Gara-gara terganggu suara adzan, perempuan warga keturunan marah-marah dan melabrak imam masjid Al Maksum Tanjung Balai. Massa pun tersinggung oleh sikap perempuan itu dan peristiwa amok massa terjadi sebagaimana diberitakan oleh berbagai media. Seperti biasa, setelah terjadi peristiwa berbau SARA barbagai organisasi sosial termasuk LSM memberikan pernyataan yang isinya mengutuk kejadian tersebut. Para pengamat pun sibuk memberikan penilaian dan uraian macam-macam dan setelah itu masyarakat kembali tenang.
Peristiwa yang mirip kasus Tanjung Balai telah terjadi banyak sekali, tak terhitung jumlah sepanjang Indonesia merdeka. Kerusuhan yang katanya berlatar belakang suku, agama, ras dan golongan juga sudah banyak diteliti, baik di masa kolonial, pasca kemerdekaan, masa orde baru dan masa kebebasan seperti peristiwa Ambon, Poso, Sambas, Sampit dan tempat-tempat lainnya. Kesimpulan hasil penelitian menunjukkan sebab-sebab kerusuhan dan merekomendasikan apa yang harus dilakukan. Apa yang salah dengan temuan dan rekomendasi penelitian? Kasus yang sama terus berulang, mengapa?
Kita tidak sekedar membuat pernyataan dan kutukan terhadap pelaku kerusuhan, tetapi juga berusaha dan berdoa semoga tidak ada lagi kerusuhan sosial di negeri tercinta. Kita juga tidak ikut latah menunjuk penyebab kejadian tersebut dan menyebut sebab tunggal, masalah agama misalnya. Ada banyak faktor penyebab. Biasanya primordialisme dituduh sebagai penyebab, padahal banyak penelitian menunjukkan penyebab kerusuhan sosial sesungguhnya adalah wujudnya dominasi baik verbal maupun simbolik suatu kelompok terhadap kelompok yang lain dalam masyarakat. Pengaktifan simbol-simbol dan intentitas kelompok tertentu dalam ruang publik juga selalu menyinggung perasaan kelompok lainnya. Dalam relasi sosial yang tidak harmonis dan asimetris semacam inilah yang menjadi akar masalah sosial yang sesungguhnya di Indonesia sepanjang masa.

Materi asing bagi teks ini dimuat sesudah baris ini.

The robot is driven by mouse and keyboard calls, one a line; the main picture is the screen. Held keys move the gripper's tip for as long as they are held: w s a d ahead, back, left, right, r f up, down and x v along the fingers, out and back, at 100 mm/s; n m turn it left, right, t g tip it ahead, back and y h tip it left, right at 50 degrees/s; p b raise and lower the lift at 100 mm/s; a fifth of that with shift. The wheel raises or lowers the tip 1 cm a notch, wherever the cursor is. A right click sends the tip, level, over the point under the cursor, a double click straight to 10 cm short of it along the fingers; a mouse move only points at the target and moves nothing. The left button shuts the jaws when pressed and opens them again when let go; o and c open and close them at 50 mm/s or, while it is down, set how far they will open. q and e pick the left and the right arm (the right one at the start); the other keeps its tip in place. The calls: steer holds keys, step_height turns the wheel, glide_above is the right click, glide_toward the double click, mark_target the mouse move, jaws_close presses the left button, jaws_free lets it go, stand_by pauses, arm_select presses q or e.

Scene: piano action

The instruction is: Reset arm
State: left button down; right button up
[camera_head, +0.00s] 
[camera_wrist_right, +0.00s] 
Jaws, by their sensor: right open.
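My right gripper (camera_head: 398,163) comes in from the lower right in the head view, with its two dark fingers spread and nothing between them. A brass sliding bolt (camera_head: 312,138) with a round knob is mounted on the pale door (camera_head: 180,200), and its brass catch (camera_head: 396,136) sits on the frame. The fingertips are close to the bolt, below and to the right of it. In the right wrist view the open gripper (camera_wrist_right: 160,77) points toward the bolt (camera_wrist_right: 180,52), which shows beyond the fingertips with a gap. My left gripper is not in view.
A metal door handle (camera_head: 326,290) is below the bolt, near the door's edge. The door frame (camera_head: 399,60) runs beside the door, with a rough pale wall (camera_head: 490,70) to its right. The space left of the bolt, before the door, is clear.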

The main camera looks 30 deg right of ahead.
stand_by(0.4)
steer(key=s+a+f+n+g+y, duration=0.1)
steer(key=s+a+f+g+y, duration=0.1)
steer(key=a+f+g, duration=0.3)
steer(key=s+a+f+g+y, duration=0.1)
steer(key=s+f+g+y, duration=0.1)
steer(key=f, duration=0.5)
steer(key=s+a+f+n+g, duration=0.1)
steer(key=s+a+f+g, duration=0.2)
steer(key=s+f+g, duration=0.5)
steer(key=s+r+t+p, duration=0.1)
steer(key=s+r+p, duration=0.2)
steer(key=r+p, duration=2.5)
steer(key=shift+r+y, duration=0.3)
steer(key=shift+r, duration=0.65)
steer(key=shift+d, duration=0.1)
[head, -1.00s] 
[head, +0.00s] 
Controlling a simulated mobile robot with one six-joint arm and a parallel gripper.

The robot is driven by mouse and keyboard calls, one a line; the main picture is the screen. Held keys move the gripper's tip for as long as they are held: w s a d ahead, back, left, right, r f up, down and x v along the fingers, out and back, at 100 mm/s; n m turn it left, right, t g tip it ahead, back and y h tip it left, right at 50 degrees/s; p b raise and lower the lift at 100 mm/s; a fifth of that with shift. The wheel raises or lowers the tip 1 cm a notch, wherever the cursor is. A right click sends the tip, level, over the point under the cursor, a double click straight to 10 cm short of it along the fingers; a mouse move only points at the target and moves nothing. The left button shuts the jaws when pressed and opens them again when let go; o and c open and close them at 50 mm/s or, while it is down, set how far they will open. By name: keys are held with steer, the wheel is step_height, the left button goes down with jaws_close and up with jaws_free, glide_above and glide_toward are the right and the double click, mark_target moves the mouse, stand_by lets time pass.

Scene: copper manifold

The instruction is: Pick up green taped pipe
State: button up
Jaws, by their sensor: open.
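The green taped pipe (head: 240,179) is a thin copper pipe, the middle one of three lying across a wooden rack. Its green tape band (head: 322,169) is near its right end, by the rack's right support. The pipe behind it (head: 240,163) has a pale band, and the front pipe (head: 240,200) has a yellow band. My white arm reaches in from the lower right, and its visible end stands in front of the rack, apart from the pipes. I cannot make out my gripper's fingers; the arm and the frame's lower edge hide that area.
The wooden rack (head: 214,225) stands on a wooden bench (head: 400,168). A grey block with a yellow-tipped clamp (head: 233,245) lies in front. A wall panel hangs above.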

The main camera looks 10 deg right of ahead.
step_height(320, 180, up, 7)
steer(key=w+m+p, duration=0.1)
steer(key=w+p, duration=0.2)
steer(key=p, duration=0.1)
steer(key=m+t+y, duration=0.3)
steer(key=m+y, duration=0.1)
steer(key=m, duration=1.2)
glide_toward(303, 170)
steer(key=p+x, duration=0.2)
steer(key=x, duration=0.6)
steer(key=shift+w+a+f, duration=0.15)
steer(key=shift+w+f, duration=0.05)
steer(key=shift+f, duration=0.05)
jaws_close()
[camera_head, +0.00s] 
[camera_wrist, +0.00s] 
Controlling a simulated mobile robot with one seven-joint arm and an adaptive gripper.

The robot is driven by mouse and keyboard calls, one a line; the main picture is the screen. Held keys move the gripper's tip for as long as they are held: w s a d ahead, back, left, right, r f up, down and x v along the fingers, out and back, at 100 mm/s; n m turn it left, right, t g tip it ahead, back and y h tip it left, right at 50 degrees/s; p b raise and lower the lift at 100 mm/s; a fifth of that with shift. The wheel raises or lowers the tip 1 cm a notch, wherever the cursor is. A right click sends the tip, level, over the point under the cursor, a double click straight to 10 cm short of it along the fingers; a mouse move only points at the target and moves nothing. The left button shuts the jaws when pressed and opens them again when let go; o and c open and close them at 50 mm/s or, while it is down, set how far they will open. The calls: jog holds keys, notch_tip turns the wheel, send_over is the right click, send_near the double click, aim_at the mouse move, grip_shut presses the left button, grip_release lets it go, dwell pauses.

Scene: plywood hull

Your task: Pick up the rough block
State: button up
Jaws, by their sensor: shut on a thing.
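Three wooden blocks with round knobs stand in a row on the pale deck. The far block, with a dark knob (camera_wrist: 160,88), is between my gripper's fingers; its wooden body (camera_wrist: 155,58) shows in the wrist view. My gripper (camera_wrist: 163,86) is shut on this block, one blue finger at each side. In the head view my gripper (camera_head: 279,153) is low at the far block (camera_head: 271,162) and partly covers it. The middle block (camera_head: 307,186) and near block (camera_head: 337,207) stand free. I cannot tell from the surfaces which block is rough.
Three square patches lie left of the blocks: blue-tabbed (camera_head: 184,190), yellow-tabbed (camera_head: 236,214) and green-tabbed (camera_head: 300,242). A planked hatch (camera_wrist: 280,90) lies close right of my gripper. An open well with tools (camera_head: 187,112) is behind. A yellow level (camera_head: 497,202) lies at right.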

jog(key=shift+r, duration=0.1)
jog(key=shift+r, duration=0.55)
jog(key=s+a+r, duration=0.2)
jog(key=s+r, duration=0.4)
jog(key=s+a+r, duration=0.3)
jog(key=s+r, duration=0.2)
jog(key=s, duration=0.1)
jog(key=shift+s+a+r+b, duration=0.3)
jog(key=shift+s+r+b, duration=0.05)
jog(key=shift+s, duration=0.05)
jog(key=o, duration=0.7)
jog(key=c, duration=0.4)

Mengapa sebagian dari kita masih saja arogan dan merasa benar dengan sepak terjang yang menyakitkan kelompok lain terutama kaum miskin dan marginal? Anggapan adanya kebijakan yang lebih berpihak kepada kepentingan elit ketimbang kepedulian terhadap mereka yang miskin seperti penggusuran tempat tinggal dan tempat usaha tanpa ganti, menimbulkan kebencian dan dendam. Ketidakadilan bagi orang kecil, dan keberpihakan kepada mereka yang memiliki modal, membuat hati masyarakat bawah semakin pilu. Kepada siapa nasib ini harus diadukan dan siapa yang peduli. Kesulitan hidup dan kekesalan perasaan inilah yang akhirnya ditumpahruahkan kepada siapa-siapa yang menurut prasangka mereka diuntungkan dalam kondisi sosial yang demikian. Kelompok yang paling dianggap lemah pasti menjadi sasaran pertama, sedangkan sasaran akhir sesungguhnya kemarahan itu ditujukan kepada para pemegang kekuasaan.

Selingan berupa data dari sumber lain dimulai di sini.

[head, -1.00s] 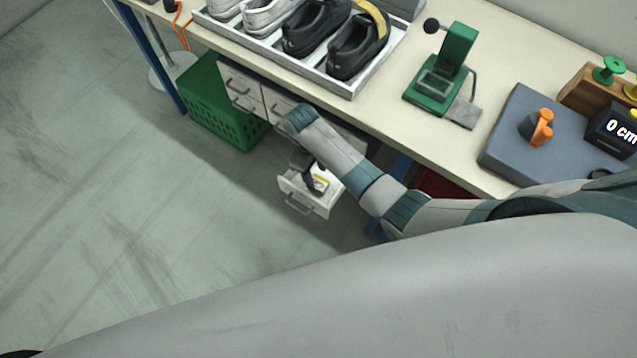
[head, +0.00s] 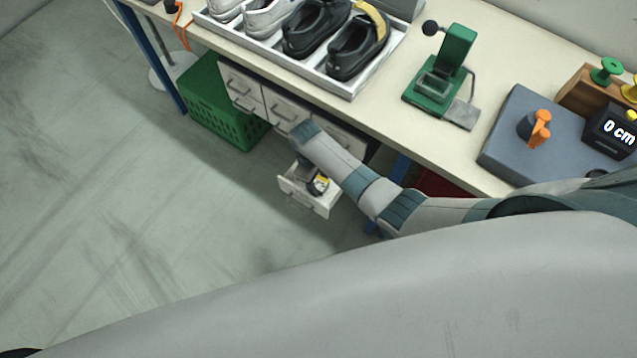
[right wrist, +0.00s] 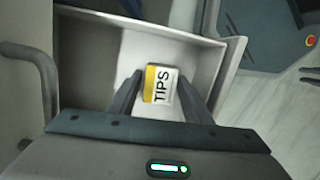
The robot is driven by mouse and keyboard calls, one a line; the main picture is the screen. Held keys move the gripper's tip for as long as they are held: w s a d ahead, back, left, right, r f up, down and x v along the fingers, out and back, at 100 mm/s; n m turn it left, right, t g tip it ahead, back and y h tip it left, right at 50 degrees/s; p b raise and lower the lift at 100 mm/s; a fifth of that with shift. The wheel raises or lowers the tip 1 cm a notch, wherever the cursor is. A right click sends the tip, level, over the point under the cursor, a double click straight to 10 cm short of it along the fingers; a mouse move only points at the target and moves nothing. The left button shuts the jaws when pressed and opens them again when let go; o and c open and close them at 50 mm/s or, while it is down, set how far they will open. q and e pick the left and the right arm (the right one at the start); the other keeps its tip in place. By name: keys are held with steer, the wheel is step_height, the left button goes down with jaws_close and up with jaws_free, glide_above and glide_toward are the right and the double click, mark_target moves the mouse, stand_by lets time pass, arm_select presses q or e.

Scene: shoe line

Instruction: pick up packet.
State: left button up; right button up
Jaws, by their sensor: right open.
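The packet (right wrist: 161,84) is a small white and yellow block marked "TIPS". It lies in an open white drawer (right wrist: 100,37) in the right wrist view. My right gripper (right wrist: 161,92) is open, with one finger on either side of the packet; whether they touch it I cannot tell. In the head view the open drawer (head: 318,208) is under the bench, and the packet (head: 319,186) shows inside it, partly hidden by my right gripper (head: 314,182). My left gripper is not in view.
Closed drawers (head: 240,85) sit beside and above the open one under the workbench (head: 395,105). A green crate (head: 210,105) stands on the floor to the left. A tray of shoes (head: 345,83) and a green fixture (head: 440,75) are on the bench. The floor in front is clear.

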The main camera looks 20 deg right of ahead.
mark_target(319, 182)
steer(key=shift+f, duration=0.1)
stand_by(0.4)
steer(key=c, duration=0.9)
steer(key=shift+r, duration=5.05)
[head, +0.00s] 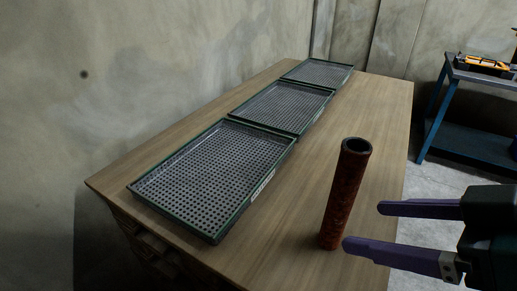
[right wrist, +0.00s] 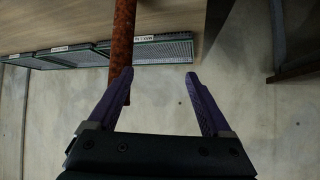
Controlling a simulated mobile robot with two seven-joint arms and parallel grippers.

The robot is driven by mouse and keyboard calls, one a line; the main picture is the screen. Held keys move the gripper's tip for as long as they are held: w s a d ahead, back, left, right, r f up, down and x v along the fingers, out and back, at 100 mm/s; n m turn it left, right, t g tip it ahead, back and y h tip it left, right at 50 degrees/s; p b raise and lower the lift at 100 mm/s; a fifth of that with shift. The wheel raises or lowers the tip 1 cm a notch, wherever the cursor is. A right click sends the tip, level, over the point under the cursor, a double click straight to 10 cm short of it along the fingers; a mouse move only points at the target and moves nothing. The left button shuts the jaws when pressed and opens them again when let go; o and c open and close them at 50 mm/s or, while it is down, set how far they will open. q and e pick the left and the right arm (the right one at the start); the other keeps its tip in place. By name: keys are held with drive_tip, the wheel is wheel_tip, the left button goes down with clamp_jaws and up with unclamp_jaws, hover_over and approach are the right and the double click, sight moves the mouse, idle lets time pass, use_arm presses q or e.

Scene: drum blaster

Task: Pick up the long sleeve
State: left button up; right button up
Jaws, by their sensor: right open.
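The long sleeve (head: 347,195) is a rusty reddish-brown hollow tube standing upright on the wooden table, near its right edge. Its open top faces up. My right gripper (head: 362,225) comes in from the right in the head view, with its two purple fingers apart and empty. The fingertips point at the lower half of the sleeve; the nearer finger's tip is close to its base. In the right wrist view the sleeve (right wrist: 122,40) shows beyond the left finger, not centred between the fingers of the gripper (right wrist: 160,73). Whether a finger touches it I cannot tell. My left gripper is not in view.
Three dark perforated trays with green rims, the nearest (head: 215,238), stand in a row along the left of the wooden table (head: 285,225). A blue workbench (head: 432,118) with an orange item stands at the right. The table between trays and sleeve is clear.

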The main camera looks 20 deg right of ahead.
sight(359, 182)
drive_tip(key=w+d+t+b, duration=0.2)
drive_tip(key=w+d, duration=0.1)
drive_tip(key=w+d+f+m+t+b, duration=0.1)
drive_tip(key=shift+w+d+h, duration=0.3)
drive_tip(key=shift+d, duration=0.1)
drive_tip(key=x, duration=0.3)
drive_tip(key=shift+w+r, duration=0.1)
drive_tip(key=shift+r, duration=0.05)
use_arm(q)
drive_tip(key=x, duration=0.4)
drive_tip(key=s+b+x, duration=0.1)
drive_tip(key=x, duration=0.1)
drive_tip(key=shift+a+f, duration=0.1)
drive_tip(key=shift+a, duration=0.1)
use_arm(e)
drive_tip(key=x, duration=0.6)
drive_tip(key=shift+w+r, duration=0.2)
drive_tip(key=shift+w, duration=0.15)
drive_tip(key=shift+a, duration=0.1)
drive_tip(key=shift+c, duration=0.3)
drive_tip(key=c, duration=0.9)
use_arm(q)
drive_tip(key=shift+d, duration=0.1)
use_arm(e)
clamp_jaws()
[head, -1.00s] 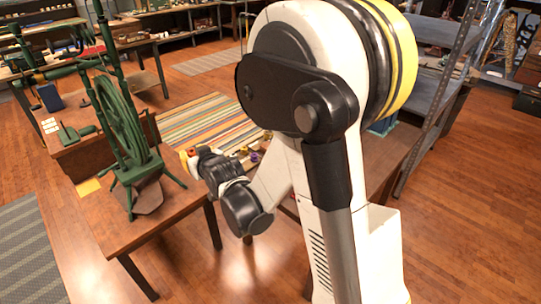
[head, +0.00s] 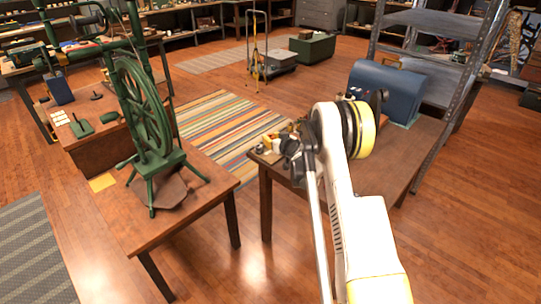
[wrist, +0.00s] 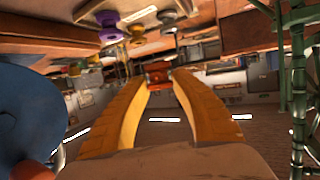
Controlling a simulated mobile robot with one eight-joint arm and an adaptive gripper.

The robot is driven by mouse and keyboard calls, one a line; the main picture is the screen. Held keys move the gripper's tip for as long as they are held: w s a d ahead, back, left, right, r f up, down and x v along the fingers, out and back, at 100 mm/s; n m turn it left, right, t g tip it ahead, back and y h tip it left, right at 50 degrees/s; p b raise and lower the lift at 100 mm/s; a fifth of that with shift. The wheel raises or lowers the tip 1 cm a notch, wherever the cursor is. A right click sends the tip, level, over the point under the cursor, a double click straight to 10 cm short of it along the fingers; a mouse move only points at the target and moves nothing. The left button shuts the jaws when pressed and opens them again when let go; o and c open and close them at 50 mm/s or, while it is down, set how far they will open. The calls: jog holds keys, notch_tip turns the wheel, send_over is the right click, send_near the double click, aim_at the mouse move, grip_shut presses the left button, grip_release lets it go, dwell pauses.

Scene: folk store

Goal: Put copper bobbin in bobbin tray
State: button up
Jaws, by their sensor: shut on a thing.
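My gripper (wrist: 157,84) shows its two yellow fingers in the wrist view, shut on a small orange-red piece (wrist: 158,68) at the tips, which appears to be the copper bobbin. The wrist picture looks upside down. A purple bobbin (wrist: 111,31), a yellow one (wrist: 138,33) and a grey one (wrist: 168,18) show near its top, apart from the fingers. In the head view my gripper is dark and small, at the left end of the right table beside a cluster of small items (head: 268,147). The bobbin tray's outline cannot be told clearly there.
The right table (head: 385,150) carries a blue domed case (head: 385,90) at its back. A green spinning wheel (head: 142,110) stands on the left table (head: 205,190). A floor gap separates the tables. A metal shelf (head: 437,75) stands behind the right table.

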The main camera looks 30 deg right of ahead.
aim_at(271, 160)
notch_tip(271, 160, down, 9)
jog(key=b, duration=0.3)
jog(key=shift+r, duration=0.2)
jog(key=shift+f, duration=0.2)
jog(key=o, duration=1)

Peristiwa Tanjungbalai mengingatkan kita kepada peristiwa yang sama sekitar 1996-1998. Kerusuhan sosial terjadi di mana-mana termasuk yang terjadi di Rengasdengklok, Karawang, Jawa Barat. Ada apa dengan Vihara dan orang Tionghoa di wilayah kecil itu? Mengapa terjadi amok dan vihara serta orang Tionghoa menjadi korban? Padahal hubungan antarwarga pendatang dan penduduk asli telah terjalin lama. Di Rengssdengklok stratifikasi sosial ekonomi juga tidak jauh jaraknya antara penduduk asli dan pendatang. Mereka juga hidup sebagai petani dan pedagang.

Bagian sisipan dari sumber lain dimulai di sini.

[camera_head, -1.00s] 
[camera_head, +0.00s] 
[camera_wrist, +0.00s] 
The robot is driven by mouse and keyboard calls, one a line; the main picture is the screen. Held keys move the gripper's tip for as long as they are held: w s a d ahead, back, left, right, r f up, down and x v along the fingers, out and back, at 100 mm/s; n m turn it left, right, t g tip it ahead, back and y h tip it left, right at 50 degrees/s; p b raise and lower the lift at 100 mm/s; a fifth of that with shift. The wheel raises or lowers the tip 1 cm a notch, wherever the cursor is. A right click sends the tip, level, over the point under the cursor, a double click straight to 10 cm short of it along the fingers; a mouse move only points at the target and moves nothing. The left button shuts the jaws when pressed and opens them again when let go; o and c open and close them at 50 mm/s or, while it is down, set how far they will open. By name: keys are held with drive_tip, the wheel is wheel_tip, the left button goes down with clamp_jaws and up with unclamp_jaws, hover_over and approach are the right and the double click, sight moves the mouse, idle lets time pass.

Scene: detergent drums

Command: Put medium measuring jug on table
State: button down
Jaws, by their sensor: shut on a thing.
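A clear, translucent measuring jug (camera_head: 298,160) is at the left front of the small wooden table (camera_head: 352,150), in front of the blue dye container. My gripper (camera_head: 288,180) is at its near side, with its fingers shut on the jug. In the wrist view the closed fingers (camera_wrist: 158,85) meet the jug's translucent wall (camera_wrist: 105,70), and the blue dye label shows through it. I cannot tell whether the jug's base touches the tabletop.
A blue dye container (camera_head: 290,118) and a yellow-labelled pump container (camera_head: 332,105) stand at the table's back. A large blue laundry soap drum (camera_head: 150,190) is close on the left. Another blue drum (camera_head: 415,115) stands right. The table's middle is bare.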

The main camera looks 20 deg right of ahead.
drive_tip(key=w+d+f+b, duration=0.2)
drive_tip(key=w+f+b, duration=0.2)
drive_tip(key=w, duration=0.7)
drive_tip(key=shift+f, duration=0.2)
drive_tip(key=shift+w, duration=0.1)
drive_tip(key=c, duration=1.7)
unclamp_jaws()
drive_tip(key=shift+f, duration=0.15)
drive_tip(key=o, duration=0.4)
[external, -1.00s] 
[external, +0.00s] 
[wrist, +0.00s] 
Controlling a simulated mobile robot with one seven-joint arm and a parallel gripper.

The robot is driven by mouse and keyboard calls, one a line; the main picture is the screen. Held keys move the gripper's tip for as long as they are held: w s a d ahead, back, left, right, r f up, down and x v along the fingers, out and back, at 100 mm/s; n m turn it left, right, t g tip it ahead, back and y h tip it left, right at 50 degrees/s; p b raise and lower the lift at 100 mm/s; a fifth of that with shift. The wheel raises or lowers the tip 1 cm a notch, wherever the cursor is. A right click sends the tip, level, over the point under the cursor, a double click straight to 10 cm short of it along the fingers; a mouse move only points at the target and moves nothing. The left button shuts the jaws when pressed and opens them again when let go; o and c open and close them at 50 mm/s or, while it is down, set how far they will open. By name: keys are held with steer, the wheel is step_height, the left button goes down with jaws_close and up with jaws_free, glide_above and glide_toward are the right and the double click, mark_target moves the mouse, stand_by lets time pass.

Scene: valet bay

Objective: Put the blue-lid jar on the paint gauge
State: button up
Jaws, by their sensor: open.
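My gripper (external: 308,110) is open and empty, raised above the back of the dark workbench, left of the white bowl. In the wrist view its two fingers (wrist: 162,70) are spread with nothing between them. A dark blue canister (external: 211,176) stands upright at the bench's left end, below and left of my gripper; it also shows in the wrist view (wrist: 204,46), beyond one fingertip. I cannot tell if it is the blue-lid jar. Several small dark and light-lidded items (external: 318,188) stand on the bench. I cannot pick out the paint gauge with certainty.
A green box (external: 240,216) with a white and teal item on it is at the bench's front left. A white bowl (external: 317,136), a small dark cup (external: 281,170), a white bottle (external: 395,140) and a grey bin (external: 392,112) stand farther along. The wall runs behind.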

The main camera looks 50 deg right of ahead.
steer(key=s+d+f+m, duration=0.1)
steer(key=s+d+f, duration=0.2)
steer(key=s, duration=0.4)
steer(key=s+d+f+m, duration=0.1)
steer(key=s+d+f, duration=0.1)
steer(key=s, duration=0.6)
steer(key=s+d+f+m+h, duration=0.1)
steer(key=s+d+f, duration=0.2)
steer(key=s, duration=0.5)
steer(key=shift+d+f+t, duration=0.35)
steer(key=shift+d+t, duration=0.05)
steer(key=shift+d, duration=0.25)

Ternyata konflik sosial pada masa akhir orde baru itu berkembang menjadi konflik politik dengan tumbangnya sebuah rezim yang dibangun dengan susah payah selama tiga dasawarsa. Jadi persoalan kerusuhan sosial bukan semata-mata masalah toleransi beragama tetapi masalah psikologi sosial yang berkembang dari perasaan keadilan dan kesejahteraan yang masih jauh dari harapan. Kita menyesal atas kejadian Tanjung Balai dan kita akan lebih menyesal bila kejadian tersebut terulang.
Jangan salahkan agama dan orang beragama. Kerakusan harus diatur dan dibatasi, keadilan harus ditegakkan kepada siapa saja yang melanggar hukum, peraturan dan kesepakatan sosial.